Archiving images with retrieval in mind
On this page—
- Storage, Retrieval—What’s the Difference?
- Design Criteria
- Archiving on CD-Rs
- Folders, Filenames, Filing and Browsing
- References and Links
Storage, Retrieval—What’s the Difference?
What’s the point of taking all those pictures if they’re viewed once and then forever after relegated to the family picture drawer, or that precarious stack of slide carousels in the hall closet? To my mind,
The ability to enjoy your photos depends critically on your ability to retrieve them at will.
Our picture drawer is an abysmal retrieval system, and would probably remain so even if we took the time to organize it. Why? Because hardcopy just doesn’t lend itself to efficient retrieval.
Fortunately, digital images are different. With powerful, flexible, affordable and readily available computer-based tools and a little planning, drilling down on any specific image becomes a snap. And reorganizations that would take hours in hardcopy take seconds on your hard drive.
The rest of this article describes the digital retrieval system I’ve worked out for myself, not as a recommendation but as an illustration of the issues and some possible solutions. Many valid approaches are possible.
A well-known organizing consultant interviewed on NPR a while back said that organizing should be more about retrieval than about storage. She then went on to tell of a 3-foot stack of papers and file folders on the desk of a client who could put his hands on any document in the stack in under 10 seconds. It was an ugly, inelegant storage system, but somehow, it was an effective retrieval system for him, and that was good enough for her. They left the stack alone.
The retrieval system that works for you may differ substantially from mine. (To you, my method may look like that 3-foot stack in the preceding paragraph.) The important thing is to figure out what does work for you and then put it in place before you find yourself swimming in digital pictures. If you store images properly as they come in, the burden will seem light.

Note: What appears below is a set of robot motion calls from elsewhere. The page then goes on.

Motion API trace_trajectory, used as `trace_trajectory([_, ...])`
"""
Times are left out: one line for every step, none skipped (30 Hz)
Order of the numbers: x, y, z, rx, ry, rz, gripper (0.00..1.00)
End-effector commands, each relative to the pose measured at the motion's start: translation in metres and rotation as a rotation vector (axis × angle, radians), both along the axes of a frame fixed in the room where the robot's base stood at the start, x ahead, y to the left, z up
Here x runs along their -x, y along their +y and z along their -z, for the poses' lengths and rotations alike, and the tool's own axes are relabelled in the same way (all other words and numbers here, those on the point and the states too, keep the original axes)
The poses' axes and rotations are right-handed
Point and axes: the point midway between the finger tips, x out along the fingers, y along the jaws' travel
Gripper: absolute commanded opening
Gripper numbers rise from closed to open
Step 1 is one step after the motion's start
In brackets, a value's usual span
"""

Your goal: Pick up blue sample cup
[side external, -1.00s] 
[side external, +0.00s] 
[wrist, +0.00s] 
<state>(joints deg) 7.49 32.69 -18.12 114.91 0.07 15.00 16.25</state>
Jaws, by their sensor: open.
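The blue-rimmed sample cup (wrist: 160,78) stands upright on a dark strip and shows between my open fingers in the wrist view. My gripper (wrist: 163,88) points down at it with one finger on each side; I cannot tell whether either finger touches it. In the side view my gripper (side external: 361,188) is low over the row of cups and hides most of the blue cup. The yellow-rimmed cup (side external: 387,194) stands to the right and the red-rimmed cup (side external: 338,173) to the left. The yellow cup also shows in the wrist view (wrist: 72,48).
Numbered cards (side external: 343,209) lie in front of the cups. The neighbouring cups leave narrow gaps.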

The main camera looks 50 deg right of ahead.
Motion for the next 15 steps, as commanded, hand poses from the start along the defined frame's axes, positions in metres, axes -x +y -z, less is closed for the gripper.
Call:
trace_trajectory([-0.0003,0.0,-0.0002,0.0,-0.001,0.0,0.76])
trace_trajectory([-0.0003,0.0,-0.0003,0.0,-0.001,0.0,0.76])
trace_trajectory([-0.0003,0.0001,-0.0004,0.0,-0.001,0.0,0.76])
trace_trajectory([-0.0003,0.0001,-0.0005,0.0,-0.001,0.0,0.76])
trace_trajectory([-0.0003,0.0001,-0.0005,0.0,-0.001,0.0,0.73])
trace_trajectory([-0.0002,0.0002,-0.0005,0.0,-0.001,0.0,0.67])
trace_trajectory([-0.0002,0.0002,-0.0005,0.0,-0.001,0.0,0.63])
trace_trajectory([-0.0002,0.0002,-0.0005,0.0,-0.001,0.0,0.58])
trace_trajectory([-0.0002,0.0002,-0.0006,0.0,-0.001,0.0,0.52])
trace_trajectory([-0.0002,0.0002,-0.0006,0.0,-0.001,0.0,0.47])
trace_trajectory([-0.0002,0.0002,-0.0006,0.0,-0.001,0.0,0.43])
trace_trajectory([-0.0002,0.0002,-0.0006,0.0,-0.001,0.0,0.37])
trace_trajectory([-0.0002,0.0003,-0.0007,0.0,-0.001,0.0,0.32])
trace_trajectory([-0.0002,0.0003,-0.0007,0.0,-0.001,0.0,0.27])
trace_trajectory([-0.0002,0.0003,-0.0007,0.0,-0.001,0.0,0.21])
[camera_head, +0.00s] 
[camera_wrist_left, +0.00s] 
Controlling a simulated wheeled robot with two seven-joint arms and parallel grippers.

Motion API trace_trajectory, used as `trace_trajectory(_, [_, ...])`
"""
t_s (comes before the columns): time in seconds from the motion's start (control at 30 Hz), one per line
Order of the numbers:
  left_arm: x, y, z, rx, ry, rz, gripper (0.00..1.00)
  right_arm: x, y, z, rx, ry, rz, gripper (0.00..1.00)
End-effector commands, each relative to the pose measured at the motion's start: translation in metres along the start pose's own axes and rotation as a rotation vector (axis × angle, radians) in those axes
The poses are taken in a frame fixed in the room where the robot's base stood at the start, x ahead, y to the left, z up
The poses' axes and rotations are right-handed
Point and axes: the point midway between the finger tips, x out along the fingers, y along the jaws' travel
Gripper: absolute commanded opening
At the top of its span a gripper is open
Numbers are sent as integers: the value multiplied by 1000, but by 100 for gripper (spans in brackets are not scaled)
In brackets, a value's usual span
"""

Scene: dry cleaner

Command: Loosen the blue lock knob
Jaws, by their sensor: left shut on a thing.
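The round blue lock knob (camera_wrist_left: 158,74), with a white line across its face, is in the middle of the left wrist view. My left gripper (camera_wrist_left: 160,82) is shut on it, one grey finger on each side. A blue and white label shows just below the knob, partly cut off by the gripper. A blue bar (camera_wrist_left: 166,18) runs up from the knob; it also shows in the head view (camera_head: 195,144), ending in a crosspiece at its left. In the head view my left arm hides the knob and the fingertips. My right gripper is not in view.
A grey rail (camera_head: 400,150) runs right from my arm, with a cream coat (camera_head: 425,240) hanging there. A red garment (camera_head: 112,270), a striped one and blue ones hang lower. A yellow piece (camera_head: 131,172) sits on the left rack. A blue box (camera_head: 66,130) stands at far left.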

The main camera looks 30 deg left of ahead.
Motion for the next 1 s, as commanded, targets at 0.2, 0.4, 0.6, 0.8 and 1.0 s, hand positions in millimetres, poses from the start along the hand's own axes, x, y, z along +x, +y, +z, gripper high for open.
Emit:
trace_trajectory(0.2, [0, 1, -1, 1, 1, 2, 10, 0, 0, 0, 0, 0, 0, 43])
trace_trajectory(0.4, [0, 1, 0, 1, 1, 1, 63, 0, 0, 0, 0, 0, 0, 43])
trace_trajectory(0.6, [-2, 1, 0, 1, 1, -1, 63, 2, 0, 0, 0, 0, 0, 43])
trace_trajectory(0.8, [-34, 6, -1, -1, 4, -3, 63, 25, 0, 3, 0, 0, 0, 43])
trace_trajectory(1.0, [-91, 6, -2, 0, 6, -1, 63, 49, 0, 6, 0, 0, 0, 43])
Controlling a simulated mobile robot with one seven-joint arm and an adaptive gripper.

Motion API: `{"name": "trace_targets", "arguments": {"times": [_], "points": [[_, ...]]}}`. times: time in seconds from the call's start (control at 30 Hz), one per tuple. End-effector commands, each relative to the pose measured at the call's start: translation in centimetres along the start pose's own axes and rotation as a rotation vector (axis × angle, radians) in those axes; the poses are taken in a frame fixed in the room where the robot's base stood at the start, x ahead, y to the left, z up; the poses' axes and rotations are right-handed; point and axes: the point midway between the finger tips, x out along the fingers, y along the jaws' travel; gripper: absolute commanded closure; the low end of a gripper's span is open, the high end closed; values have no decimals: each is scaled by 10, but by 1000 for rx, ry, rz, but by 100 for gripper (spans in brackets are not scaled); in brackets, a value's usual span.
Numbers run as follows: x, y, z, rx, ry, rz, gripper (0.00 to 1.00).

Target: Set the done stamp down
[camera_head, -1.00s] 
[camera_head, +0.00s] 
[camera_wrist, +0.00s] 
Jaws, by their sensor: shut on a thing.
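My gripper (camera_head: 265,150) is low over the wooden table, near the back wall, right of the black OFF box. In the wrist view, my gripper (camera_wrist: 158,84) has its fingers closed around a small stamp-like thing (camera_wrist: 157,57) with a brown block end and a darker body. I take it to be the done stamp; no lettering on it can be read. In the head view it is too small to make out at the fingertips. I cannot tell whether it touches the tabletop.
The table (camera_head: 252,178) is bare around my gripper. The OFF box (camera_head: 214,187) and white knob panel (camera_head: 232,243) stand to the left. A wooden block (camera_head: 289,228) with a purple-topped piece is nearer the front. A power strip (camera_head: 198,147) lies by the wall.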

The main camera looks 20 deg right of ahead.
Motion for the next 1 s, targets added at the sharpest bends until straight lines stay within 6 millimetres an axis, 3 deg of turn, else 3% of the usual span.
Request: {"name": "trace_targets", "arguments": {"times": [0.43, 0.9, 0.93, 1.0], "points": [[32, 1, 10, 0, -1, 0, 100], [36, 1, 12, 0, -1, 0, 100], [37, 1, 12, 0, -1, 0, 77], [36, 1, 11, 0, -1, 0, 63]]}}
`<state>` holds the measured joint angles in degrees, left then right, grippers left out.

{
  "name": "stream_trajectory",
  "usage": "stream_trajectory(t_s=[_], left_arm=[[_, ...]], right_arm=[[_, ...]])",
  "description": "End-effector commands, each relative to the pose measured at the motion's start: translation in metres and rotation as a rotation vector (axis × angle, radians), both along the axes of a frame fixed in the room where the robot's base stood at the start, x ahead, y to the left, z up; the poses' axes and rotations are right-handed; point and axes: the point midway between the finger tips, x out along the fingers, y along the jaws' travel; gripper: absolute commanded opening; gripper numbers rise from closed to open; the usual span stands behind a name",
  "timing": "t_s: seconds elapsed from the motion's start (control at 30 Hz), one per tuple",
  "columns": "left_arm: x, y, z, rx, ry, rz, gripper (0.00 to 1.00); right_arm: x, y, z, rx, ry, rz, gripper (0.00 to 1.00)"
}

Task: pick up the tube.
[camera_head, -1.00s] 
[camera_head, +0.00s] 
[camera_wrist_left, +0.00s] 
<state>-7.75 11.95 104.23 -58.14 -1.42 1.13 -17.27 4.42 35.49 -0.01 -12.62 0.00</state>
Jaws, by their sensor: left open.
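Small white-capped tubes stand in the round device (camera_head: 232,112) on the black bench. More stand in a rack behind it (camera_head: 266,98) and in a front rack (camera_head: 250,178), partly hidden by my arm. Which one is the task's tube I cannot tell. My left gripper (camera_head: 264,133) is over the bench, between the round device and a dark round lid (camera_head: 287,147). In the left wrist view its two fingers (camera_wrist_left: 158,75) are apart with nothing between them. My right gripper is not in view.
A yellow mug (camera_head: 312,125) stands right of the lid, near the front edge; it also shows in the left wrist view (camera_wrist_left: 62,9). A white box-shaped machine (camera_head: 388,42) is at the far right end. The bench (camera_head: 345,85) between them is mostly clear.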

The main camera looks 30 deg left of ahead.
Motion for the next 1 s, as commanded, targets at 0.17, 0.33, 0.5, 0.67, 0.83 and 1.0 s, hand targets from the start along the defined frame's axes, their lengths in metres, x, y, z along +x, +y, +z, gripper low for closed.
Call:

For me, an efficient image retrieval system means
- Stable, inexpensive media with a long shelf life, low $/MB ratio and small physical size
- A rational folder structure that makes sense, so I’ll know intuitively where to look for things
- A rational file-naming system guaranteeing each image a unique name with some name recognition
- Fast random access to any file in any folder on any disc or tape
- Consumption of the fewest possible disks or tapes to minimize the physical storage space and media handling involved
CD-Rs remain by far the best overall long-term retrieval solution, and they win on nearly all but one of the individual criteria as well. Tape wins big on the last count but falls down miserably on the random access criterion. Random access is much more important than physical storage density in an efficient retrieval system.
Bang for the Buck
Once you face the fact that you’ll be storing images in gigabyte quantities, you’ll find that storage costs vary widely with the choice of medium, as the table below clearly demonstrates.
digital photo storage options as of 2Q2000
|brand||iomega||iomega||iomega||smart & friendly||smart & friendly|
|spec||w/ case||w/ case||w/ case||700 mb
8x w/ case
4x w/ case
|cds without cases are even cheaper|
|gb to store||2.0||2.0||2.0||2.0||2.0||not even a year’s worth with my 2.1MP camera|
|mb to store||2048||2048||2048||2048||2048||1024 mb/gb|
|mb per formatted blank||38.8||97||242.5||600||600||guessing based on my 650 mb cd-rs and zip100s|
|$$ per pack||$ 99.95||$ 87.95||$ 129.95||$ 10.95||$ 14.95||necx prices as of 3/24/00|
|blanks per pack||10||10||8||10||10|
|$$ per blank shipped||$ 10.50||$ 9.30||$ 16.87||$ 1.60||$ 2.00||$ 5.00 s&h|
|$$ for blanks||$ 553.96||$ 196.25||$ 142.46||$ 5.44||$ 6.81|
|$$ lost relative to CD-R||$ 548.52||$ 190.80||$ 137.02||$ –||$ 1.37|
|$$ per gb stored||$ 276.98||$ 98.12||$ 71.23||$ 2.72||$ 3.40|
The last row tells most of the story, and CD-R prices have fallen dramatically since this table was calculated. As of 4Q2003, DVD burners remain beyond the reach of most budgets, so I won’t cover DVD storage here.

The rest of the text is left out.